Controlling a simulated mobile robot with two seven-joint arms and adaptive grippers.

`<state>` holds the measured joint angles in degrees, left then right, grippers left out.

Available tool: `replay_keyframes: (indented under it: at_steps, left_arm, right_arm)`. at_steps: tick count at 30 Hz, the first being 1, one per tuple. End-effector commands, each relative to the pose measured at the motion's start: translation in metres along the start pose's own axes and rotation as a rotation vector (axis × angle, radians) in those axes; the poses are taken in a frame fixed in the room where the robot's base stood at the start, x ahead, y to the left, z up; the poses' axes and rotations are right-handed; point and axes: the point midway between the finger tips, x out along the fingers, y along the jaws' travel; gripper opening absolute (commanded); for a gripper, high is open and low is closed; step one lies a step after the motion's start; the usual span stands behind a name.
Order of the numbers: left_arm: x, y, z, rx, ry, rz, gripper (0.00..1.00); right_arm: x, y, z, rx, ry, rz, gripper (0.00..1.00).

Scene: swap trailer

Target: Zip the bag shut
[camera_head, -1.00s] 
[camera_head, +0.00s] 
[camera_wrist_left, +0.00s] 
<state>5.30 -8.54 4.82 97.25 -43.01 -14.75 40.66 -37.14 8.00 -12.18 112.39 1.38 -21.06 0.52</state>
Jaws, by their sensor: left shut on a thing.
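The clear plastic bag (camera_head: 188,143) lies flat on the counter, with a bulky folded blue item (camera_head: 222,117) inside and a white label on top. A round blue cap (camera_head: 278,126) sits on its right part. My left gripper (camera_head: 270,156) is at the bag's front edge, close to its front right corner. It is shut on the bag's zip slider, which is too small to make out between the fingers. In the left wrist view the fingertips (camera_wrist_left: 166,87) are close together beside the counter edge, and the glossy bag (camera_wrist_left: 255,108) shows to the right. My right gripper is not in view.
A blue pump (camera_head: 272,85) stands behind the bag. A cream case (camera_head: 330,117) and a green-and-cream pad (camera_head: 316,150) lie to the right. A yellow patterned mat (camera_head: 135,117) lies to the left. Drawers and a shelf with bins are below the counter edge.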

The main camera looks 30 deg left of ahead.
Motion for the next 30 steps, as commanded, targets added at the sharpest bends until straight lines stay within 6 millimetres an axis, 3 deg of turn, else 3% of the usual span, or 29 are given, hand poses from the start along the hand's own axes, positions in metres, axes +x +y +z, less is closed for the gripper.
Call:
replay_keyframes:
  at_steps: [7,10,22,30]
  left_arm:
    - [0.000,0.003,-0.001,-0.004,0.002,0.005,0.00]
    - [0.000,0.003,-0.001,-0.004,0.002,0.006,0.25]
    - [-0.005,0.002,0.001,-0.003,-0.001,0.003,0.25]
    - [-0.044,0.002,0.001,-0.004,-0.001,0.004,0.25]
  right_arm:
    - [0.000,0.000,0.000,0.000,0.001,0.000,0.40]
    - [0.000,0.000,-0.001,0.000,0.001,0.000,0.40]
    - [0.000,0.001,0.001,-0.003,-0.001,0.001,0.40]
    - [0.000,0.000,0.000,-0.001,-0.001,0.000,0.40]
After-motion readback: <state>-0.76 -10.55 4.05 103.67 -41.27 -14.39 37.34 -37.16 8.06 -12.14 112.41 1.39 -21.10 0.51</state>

____________________

### Aim of the exercise
Count each line of the data where the word "axis" appears, then reply with the total only.

### Output of the exercise
2